JOB:
Go through the listing below and gather every line with the word "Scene".

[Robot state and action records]
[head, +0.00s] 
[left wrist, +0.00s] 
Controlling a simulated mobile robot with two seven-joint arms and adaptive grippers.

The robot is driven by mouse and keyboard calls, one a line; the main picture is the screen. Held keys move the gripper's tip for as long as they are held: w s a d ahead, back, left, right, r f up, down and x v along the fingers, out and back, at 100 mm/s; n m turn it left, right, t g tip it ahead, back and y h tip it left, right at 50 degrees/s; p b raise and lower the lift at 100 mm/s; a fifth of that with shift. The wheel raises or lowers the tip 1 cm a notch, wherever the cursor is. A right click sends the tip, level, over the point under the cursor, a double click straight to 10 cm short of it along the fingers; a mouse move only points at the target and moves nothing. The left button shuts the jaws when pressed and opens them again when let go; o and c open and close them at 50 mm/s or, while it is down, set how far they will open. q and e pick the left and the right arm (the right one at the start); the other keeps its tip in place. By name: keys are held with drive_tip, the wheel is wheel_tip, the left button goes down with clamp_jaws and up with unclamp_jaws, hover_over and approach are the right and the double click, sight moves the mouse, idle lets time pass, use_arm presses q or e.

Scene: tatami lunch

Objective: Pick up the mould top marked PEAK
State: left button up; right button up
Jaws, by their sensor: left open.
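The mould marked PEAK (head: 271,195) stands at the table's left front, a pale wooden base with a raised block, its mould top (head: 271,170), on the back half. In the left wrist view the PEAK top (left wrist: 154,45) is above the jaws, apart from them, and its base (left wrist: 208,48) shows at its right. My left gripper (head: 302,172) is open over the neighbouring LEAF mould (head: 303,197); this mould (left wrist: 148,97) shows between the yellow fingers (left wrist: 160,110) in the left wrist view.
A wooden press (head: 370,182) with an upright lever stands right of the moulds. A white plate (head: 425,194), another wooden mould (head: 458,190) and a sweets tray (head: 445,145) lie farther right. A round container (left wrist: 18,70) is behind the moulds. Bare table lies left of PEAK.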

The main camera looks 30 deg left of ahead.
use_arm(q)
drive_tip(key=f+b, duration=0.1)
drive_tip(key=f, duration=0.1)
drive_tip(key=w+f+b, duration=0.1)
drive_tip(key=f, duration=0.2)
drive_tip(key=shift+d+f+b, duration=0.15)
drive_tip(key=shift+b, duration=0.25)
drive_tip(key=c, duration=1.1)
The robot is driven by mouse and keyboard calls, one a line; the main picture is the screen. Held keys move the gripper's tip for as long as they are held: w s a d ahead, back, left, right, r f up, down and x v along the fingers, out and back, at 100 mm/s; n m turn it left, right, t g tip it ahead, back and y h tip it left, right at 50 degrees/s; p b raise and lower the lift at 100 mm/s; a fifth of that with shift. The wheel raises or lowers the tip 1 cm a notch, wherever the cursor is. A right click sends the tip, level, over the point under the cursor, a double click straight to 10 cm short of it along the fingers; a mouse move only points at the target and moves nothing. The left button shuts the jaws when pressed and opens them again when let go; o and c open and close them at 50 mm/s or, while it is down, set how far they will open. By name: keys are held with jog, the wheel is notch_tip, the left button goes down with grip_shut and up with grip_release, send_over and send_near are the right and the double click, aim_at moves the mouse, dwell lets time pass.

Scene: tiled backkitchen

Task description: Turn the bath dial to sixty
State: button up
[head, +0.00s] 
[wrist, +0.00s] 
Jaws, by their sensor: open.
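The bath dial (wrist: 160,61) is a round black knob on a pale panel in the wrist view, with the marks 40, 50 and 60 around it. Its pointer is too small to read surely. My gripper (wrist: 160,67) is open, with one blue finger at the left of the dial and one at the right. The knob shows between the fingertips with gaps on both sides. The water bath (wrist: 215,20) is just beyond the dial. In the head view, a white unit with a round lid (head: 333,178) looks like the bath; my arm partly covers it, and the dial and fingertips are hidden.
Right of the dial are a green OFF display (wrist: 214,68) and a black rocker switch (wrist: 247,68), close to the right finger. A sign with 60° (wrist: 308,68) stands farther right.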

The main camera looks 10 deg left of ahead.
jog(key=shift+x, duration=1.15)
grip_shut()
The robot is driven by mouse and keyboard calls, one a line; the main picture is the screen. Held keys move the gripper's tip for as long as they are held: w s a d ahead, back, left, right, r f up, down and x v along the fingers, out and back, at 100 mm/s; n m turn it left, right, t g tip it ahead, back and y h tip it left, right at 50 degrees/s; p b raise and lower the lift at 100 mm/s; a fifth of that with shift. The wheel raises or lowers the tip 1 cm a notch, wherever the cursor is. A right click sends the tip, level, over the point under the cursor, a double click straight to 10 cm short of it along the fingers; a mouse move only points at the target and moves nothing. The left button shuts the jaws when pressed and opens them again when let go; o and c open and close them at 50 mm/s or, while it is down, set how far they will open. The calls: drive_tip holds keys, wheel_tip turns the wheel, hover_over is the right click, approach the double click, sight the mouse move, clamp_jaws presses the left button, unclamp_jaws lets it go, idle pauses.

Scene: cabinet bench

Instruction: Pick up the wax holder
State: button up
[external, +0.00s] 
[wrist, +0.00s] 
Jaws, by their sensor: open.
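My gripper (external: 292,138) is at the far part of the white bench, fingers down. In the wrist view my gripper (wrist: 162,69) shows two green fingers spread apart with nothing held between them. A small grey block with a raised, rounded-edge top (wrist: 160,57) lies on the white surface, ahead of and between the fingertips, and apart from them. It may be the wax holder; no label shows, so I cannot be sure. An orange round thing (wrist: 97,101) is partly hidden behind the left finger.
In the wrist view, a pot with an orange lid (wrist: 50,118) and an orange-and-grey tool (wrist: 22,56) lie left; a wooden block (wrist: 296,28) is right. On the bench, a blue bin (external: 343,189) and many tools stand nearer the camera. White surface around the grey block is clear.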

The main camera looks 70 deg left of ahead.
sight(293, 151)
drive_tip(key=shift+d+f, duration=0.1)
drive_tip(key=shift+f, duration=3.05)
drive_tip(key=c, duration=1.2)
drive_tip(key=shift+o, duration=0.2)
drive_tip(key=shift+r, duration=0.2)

RESULT OF THE TASK:
Scene: tatami lunch
Scene: tiled backkitchen
Scene: cabinet bench

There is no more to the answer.